* BEGIN *

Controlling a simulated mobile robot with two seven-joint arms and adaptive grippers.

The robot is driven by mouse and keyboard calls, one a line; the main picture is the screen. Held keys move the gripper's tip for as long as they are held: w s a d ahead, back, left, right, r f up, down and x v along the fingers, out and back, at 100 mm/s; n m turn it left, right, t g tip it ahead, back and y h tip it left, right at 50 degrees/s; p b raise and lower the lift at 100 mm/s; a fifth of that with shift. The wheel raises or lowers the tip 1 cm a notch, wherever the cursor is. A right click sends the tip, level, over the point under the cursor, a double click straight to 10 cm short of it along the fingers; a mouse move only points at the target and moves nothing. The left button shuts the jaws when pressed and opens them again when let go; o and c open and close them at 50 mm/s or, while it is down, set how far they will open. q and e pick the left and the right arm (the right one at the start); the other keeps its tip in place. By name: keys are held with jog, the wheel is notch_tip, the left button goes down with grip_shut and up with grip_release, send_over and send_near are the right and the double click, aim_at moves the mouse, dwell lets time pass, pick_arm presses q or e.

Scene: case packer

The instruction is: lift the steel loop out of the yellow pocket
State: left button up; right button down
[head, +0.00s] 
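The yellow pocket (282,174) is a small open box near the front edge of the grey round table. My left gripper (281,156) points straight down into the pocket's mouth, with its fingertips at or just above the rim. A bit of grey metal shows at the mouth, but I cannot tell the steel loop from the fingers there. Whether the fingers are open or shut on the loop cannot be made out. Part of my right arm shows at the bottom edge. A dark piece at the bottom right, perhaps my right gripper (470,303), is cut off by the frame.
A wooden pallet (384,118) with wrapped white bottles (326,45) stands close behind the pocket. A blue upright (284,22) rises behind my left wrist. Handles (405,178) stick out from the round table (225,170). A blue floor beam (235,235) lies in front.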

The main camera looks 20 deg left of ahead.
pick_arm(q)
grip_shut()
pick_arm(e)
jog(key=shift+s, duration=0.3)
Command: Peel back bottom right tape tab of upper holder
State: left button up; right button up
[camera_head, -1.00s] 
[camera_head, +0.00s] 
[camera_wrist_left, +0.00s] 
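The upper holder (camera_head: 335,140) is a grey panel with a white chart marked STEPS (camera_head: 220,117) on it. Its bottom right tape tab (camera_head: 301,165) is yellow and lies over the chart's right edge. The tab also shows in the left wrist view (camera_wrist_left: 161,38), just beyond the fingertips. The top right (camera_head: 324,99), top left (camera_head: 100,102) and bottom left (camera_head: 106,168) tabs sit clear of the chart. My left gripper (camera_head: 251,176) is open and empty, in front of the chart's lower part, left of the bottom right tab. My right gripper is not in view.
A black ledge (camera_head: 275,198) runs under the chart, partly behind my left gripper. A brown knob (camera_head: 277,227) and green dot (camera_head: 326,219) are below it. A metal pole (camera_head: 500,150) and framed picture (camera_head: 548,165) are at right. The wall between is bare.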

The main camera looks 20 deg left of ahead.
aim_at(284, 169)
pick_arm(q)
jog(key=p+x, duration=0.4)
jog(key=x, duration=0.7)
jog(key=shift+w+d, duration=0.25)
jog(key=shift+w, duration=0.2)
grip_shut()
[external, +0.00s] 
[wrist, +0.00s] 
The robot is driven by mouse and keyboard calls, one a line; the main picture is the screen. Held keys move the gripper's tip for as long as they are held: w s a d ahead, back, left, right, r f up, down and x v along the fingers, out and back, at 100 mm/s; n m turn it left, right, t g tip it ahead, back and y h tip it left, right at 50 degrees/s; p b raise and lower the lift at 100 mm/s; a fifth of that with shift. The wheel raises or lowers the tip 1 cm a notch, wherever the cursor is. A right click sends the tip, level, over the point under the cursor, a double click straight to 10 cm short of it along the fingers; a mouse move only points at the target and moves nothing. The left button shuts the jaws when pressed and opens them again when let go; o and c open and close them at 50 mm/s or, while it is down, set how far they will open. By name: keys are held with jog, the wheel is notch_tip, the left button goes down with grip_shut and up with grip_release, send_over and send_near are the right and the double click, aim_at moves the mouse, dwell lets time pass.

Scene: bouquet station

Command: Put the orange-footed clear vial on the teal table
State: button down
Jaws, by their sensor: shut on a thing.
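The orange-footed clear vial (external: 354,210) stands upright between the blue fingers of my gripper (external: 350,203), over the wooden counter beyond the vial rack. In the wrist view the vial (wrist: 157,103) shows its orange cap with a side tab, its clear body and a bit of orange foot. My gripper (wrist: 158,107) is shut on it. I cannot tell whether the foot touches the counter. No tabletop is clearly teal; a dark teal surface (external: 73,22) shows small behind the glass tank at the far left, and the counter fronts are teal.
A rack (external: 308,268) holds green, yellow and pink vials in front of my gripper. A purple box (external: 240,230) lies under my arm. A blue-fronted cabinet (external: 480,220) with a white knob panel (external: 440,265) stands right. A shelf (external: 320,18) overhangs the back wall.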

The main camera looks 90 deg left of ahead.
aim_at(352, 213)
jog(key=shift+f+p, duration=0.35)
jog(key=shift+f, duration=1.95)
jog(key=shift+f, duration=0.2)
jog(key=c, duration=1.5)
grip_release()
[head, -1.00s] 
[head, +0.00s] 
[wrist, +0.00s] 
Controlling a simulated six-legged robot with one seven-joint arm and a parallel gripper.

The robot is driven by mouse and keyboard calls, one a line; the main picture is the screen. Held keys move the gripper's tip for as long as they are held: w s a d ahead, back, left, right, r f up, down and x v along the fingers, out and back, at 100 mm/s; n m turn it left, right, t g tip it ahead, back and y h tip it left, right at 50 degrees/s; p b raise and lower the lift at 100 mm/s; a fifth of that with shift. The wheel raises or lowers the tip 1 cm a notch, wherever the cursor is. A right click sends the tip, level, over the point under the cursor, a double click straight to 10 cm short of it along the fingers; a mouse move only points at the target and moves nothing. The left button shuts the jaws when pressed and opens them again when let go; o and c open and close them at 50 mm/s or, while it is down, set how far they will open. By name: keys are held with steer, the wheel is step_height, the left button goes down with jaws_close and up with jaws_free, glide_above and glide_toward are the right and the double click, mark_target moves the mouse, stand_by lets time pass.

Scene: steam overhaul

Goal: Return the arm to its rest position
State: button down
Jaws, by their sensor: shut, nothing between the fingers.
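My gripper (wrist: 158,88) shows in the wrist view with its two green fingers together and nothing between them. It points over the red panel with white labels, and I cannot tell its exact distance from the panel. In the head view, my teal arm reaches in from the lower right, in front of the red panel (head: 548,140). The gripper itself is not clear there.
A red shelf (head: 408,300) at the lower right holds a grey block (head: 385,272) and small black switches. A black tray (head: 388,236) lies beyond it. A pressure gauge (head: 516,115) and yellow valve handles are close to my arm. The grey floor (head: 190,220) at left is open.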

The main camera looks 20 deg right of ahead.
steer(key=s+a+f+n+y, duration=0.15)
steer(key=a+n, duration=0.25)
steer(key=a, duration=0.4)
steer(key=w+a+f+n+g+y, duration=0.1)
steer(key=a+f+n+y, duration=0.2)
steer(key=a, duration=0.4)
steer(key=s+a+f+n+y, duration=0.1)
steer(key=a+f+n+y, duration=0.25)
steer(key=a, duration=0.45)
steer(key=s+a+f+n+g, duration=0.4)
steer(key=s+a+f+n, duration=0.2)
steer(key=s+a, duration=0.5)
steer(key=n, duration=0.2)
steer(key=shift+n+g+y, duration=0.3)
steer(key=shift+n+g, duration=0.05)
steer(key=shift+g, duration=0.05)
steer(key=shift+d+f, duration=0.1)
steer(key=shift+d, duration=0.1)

* END *

Go through the listing above and list every line that has the word "simulated".

Controlling a simulated mobile robot with two seven-joint arms and adaptive grippers.
Controlling a simulated six-legged robot with one seven-joint arm and a parallel gripper.

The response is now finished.